As a brick-thick study of murder the small-town-American way, Orient will appeal to fans of Joël Dicker's bestseller The Truth about the Harry Quebert Affair. In my view, Bollen's is much the better novel, conveying far more effectively the claustrophobia of a community so stiflingly tight-knit that its residents might plausibly commit murder rather than have their peccadilloes exposed to the neighbours.
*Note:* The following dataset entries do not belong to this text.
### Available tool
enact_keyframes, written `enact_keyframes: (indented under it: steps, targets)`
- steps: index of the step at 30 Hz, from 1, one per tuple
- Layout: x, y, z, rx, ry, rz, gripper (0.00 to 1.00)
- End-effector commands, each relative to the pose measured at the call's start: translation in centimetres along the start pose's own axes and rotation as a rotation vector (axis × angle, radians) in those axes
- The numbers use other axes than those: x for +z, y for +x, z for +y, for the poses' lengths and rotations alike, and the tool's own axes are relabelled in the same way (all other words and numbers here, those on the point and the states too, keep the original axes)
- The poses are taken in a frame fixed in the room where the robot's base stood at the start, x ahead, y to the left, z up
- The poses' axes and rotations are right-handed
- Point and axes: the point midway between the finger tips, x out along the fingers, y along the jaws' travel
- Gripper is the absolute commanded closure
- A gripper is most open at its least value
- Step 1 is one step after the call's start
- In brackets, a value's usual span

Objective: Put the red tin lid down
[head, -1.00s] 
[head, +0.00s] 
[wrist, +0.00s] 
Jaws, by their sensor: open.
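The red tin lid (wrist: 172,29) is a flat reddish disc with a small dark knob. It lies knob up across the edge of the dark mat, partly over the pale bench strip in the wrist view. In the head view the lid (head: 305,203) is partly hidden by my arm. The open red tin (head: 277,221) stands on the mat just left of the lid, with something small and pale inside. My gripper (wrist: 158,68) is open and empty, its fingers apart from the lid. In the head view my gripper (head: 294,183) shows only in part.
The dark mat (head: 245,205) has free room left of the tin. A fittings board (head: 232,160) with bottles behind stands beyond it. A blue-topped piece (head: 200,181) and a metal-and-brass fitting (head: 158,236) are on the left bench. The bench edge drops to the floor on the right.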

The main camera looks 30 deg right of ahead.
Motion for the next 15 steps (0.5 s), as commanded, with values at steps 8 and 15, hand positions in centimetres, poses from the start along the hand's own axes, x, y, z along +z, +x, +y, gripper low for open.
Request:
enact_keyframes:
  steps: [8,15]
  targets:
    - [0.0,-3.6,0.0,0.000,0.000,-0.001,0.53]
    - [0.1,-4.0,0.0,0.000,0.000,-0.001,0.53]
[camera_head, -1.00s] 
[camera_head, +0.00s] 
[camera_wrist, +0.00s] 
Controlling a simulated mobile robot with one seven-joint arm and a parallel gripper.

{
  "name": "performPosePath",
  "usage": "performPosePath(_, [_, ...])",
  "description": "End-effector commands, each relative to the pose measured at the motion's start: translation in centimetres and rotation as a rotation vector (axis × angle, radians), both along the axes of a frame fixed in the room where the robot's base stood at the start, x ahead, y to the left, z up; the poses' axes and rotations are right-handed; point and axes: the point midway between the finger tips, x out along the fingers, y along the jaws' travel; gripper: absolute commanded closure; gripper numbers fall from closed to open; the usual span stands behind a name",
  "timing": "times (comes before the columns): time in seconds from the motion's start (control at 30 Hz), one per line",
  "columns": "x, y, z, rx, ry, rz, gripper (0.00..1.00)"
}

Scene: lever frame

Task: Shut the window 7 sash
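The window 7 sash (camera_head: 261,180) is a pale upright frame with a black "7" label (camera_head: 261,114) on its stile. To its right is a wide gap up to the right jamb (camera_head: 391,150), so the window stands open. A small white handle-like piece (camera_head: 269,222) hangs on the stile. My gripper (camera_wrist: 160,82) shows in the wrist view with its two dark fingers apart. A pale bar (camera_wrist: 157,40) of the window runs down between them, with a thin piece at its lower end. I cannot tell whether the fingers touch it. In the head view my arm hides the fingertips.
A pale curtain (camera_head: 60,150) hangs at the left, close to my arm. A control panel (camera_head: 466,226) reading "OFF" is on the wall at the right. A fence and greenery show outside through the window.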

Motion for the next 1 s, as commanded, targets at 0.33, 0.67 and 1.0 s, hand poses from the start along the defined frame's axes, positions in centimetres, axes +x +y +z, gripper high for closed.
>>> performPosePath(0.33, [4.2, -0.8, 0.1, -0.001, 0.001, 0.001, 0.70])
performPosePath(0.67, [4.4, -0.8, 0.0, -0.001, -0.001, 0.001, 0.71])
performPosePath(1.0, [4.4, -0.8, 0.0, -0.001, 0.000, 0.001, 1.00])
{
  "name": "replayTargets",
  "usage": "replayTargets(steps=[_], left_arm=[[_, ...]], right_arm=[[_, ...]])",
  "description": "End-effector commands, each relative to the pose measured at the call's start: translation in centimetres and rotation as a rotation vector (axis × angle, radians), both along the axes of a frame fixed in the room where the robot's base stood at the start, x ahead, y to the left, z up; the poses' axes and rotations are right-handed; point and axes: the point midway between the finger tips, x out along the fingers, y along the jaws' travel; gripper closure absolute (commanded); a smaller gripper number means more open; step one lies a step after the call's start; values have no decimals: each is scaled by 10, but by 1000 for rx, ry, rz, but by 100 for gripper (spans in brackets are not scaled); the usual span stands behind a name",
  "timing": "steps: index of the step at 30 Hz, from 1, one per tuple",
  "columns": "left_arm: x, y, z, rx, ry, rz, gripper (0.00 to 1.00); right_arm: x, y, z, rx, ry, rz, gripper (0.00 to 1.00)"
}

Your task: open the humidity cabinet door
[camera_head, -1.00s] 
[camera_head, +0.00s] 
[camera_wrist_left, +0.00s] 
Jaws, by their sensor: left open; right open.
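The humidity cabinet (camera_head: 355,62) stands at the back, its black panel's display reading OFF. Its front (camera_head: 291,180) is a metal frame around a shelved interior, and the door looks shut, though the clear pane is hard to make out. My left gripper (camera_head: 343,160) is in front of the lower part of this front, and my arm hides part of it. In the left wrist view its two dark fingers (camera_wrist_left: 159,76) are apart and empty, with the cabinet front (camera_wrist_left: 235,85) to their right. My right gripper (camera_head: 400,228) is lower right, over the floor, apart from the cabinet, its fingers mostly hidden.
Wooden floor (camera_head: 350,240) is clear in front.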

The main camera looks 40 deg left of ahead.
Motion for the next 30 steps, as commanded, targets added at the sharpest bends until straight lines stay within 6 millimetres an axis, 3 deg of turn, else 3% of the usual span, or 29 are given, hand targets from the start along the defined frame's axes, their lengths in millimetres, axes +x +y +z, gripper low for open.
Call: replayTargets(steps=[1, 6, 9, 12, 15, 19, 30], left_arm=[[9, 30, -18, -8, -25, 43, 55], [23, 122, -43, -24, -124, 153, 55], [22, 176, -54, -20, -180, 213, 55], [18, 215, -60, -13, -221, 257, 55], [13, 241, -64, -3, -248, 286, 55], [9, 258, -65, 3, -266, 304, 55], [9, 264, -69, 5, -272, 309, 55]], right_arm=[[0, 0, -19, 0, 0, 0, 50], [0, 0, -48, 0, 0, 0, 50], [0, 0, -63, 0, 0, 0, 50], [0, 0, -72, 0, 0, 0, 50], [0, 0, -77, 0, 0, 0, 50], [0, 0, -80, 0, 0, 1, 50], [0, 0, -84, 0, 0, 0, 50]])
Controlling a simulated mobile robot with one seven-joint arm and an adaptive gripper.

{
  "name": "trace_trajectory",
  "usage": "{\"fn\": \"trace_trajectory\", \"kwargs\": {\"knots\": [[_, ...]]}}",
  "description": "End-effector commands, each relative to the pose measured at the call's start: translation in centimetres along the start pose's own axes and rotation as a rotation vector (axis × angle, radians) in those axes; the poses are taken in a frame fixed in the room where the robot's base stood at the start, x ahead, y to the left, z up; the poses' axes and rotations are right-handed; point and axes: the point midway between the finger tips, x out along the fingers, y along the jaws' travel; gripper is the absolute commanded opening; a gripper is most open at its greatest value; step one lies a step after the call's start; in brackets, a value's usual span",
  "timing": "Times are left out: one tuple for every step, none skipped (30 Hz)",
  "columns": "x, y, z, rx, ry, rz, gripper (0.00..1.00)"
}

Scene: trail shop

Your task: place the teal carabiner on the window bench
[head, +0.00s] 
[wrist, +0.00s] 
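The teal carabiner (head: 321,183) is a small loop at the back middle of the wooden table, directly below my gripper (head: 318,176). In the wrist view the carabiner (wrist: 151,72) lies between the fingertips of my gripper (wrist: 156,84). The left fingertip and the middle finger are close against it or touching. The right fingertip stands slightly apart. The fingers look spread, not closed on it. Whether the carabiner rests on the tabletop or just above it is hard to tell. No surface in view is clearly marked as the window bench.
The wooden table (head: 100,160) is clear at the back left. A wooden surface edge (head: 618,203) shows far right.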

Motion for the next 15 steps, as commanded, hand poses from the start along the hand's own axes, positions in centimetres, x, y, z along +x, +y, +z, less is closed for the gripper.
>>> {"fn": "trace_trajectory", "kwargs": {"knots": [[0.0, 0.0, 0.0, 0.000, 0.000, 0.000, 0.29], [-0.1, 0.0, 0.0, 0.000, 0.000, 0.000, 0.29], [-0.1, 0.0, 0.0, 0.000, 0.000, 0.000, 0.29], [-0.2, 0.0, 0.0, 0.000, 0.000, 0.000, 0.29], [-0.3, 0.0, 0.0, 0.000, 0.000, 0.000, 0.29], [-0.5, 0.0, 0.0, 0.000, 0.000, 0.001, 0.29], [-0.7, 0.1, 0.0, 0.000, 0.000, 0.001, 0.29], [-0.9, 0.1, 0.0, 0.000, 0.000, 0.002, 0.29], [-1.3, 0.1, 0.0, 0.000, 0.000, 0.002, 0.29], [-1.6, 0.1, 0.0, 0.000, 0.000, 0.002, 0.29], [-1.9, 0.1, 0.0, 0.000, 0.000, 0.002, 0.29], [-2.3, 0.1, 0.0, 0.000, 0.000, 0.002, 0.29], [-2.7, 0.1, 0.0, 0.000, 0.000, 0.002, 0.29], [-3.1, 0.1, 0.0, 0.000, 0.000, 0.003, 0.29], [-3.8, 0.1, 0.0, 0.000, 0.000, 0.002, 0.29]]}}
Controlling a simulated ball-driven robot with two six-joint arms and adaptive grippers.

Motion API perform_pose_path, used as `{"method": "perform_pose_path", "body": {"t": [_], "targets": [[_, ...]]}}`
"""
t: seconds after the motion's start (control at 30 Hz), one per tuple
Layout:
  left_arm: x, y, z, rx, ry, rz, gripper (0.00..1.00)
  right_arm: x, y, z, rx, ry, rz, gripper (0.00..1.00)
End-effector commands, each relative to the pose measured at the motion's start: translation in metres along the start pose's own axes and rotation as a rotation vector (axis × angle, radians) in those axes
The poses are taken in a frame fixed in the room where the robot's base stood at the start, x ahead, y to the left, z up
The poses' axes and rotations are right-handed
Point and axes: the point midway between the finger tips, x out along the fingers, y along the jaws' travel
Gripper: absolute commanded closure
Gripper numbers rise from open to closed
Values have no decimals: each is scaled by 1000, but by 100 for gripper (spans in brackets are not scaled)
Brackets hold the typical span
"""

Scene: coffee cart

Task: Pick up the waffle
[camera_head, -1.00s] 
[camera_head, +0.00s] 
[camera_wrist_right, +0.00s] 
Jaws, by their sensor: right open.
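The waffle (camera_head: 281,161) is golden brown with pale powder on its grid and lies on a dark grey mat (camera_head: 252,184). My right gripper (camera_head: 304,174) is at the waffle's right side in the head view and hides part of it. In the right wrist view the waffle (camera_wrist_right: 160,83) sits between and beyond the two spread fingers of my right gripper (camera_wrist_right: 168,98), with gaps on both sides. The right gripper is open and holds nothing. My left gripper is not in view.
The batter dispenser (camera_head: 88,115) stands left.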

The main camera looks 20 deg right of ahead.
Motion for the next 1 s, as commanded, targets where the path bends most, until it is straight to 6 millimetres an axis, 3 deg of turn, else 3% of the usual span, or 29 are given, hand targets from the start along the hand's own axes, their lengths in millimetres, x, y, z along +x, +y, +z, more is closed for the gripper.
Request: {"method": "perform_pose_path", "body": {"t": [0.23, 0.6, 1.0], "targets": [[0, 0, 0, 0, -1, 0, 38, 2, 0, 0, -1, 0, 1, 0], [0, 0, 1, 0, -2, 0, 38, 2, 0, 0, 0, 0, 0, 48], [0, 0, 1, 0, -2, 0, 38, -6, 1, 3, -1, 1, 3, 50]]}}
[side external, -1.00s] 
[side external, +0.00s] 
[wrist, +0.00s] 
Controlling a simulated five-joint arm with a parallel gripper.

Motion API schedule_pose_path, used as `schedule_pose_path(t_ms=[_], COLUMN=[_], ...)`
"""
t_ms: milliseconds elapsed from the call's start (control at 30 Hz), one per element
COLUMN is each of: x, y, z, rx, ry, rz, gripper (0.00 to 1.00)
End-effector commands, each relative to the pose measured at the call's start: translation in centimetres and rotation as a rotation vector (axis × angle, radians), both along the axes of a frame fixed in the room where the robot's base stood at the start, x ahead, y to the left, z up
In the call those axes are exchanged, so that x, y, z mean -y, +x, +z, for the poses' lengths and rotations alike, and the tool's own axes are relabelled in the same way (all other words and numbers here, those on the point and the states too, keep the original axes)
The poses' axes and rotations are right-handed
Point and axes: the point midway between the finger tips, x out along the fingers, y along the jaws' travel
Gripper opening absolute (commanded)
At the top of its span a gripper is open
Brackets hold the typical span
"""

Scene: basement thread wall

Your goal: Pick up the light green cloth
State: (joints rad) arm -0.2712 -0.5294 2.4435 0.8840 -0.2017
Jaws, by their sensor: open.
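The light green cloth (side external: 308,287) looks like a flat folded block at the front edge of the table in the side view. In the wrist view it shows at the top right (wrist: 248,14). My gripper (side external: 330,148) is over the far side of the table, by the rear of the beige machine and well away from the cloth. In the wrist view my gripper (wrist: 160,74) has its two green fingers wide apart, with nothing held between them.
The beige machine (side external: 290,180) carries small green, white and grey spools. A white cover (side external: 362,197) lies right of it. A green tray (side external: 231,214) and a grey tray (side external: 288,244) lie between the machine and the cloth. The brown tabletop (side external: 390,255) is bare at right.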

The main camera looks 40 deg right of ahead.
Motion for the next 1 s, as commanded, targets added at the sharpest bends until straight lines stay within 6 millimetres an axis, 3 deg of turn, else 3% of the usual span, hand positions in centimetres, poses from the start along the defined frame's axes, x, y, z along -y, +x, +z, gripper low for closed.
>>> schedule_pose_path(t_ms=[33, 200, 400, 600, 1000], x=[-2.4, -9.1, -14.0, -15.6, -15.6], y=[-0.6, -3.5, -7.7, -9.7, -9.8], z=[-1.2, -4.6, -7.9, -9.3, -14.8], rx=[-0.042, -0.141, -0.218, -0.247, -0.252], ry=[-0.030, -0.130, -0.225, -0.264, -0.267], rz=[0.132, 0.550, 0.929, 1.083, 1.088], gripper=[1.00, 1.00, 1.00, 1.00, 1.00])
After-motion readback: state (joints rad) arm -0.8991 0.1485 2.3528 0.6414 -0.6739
Bollen has some fun at the expense of the deer-hunting, brownie-baking, long-time residents of Orient, but manages not to patronise them. He reserves his sharpest irony for the arty types and their bizarrely remunerative installations: "Nathan's show, 'That which does not kill you tries again later', consisted of adorable rescue dogs let loose in a gallery… while video footage of a euthanasia facility played in the background." There is a grim plausibility to this that is lacking in, say, Tom Wolfe's recent clodhopping satires on the US art world.
While enjoying all this, the reader must not forget to watch out for clues. The novel's final pages reveal that, as was so often the case with Christie, the murderer has been carrying out a plan of wholly unbelievable intricacy, and though I don't mind being required to suspend my disbelief, I found my mental winch was a bit rusty after 600 pages of faultless realism. But, otherwise, the generic and literary pleasures of this novel sit well together and are of the highest order.